You can find excellent juice bars in Paris
(c) JESHOOTS on Pixabay


There are even packed vegetable boxes, nutritious smoothies, cookies, cheesecakes and fresh juices. The chef also has a catering service for professionals that include some worldwide personalities.


Noglu
16 Passage des Panoramas, 75002 Paris

Noglu is a boutique restaurant chain which is entirely gluten-free. It offers a gourmet style environment and is located in the 7th arrondissement of the city. This café / restaurant / patisserie caters to local residents and tourists and serves up an opportunity to explore gluten-free dishes and confections in a welcoming atmosphere.

Mathieu Lehanneur, the renowned French designer and frequent visitor to the restaurant, designed the interior of Noglu. The ground floor has visitors seated around a large communal table, while the first floor is a dining room with more intimate seating. A popular option at Noglu is brunch, which consists of poached eggs, smoked salmon and a gluten-free cake. This is followed by sweet granola.
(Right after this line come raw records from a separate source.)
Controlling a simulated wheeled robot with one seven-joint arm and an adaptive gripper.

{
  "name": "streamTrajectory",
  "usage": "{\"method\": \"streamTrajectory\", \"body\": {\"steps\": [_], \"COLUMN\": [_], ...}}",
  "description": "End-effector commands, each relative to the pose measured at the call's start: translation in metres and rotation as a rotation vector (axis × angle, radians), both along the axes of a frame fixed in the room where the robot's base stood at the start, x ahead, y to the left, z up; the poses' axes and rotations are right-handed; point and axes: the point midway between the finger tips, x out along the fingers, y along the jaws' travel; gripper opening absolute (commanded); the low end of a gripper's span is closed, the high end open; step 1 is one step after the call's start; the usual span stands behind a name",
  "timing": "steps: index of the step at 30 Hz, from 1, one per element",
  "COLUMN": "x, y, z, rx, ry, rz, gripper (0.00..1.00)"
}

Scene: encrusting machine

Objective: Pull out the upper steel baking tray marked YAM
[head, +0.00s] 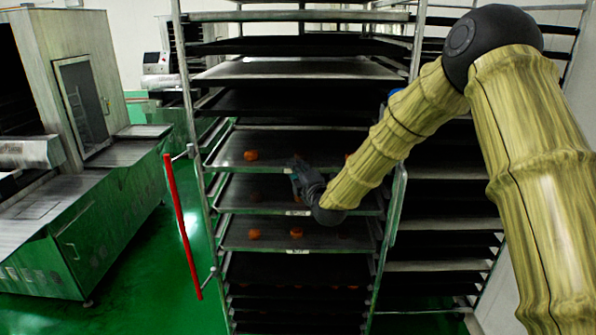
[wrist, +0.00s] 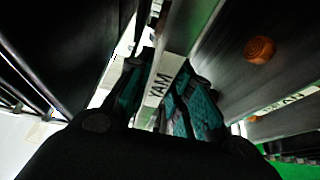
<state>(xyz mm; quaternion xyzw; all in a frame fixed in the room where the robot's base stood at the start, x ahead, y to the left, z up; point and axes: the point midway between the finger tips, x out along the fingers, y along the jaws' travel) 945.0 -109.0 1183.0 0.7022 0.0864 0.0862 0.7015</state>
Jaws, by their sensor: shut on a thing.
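The upper steel tray marked YAM (head: 226,160) is in the rack in the head view, with orange-brown pieces (head: 250,155) on it. My gripper (head: 296,168) is at the middle of its front edge and hides its label there. In the wrist view, the YAM label (wrist: 158,88) on the tray's front lip shows between the teal pads of my gripper (wrist: 160,95). The fingers are shut on this lip. The tray appears level in the rack.
Another labelled tray (head: 240,198) is just below, and a third (head: 245,238) under that. A red upright bar (head: 182,225) stands left of the rack (head: 194,130). Green floor (head: 150,270) is open at the left.

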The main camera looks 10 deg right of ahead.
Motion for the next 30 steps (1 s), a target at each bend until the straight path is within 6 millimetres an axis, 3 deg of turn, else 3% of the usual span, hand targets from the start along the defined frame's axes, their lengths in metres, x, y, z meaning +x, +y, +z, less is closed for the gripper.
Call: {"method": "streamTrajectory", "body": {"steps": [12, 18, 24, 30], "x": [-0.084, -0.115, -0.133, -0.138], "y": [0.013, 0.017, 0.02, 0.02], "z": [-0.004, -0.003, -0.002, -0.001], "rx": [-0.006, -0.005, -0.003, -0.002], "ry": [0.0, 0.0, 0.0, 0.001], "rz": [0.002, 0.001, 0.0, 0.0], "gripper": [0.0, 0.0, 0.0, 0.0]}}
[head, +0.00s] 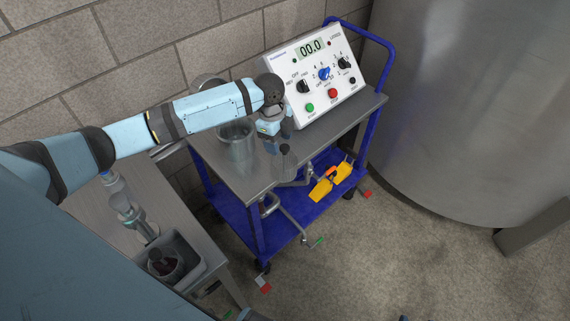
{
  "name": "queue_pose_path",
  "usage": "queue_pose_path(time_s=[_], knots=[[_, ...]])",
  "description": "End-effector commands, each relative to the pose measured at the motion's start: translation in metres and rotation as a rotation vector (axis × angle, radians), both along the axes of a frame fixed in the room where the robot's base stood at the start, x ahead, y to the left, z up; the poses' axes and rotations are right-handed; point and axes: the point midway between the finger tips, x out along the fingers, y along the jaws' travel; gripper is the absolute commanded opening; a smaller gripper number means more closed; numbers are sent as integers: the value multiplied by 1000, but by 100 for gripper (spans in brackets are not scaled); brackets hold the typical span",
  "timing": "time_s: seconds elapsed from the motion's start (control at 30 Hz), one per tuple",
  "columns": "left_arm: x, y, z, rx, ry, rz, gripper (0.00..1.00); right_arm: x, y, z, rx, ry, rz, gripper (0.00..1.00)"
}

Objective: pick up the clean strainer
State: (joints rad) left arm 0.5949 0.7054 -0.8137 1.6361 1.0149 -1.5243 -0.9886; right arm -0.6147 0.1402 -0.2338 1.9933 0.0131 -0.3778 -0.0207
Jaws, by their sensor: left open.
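My left gripper (275,141) points down over the top of the blue cart, open and empty as far as I can see. Just below and beside it, near the cart top's front edge, stands a small dark grey strainer-like piece (286,164). I cannot tell whether the fingers touch it. A second rounded piece with dark red residue (165,265) sits in a grey bin (196,262) on the side bench at the lower left. My right gripper is out of view.
A steel pot (237,147) stands left of the gripper on the cart top (255,182). A control box (315,75) stands behind. A yellow object (331,182) lies on the lower shelf. A large steel tank (470,110) fills the right. Bottle-like glassware (128,210) stands on the bench.

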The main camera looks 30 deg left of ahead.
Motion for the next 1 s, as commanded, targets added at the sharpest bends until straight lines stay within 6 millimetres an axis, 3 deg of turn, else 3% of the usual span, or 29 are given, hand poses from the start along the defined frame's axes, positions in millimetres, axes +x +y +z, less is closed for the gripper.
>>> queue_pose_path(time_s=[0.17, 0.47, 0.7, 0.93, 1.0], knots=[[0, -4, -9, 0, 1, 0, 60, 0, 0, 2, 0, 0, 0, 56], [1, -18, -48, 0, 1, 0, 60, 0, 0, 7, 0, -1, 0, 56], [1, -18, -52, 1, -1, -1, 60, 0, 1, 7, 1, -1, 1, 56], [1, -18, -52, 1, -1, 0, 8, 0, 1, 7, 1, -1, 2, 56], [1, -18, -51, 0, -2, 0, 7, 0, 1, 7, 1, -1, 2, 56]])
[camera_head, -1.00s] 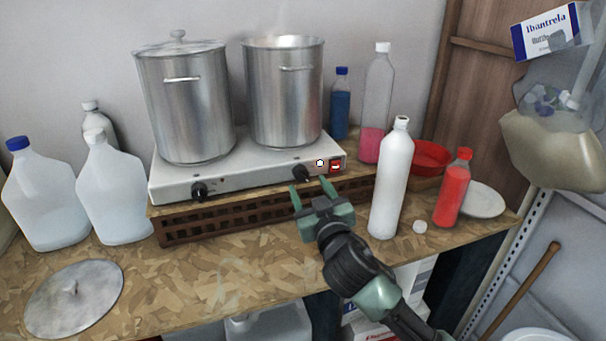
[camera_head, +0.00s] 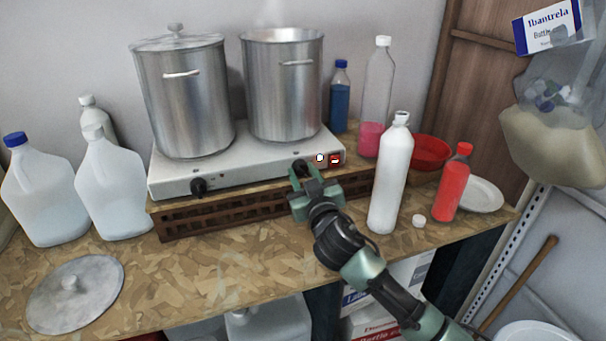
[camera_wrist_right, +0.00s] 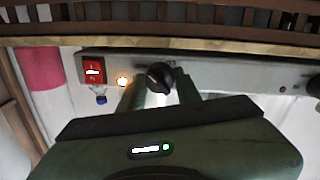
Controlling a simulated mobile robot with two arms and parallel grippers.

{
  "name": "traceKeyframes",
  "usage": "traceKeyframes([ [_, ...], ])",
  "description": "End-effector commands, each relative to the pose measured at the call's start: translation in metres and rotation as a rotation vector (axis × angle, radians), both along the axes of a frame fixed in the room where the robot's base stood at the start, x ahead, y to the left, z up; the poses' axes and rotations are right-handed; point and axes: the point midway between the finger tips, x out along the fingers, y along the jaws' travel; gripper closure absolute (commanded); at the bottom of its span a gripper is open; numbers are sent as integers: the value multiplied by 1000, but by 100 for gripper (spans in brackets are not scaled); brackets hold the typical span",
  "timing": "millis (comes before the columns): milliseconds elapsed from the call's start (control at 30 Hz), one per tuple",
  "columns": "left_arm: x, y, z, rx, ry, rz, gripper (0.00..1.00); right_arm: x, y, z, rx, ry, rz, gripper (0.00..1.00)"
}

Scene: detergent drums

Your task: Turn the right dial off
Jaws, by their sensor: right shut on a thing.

For dessert, expats can try their warm apple and pecan crumble.


Shopping

Paris has many chains of organic and gluten-free food stores that have a comprehensive range of products. One such store is Naturalia, which can be found in most Parisian neighborhoods.



Stores such as Naturalia stock gluten-free products
(c) jeanlouis_zimmermann on Flickr


Another store is Bio C’Bon, which is among the largest organic supermarkets in the city, selling vegetables, fruits, cheese, bread and other daily products at affordable rates. However, it only has a presence in central Paris and some of the more upscale neighborhoods.

The supermarkets in Paris have limited choices when it comes to gluten-free foods, but you will be able to find popular brands such as Schar as well as some less well known ones like Gerblé. You may have to browse around for a while to locate gluten-free products, as they are not always stored in the same part of the store as their gluten-based alternatives.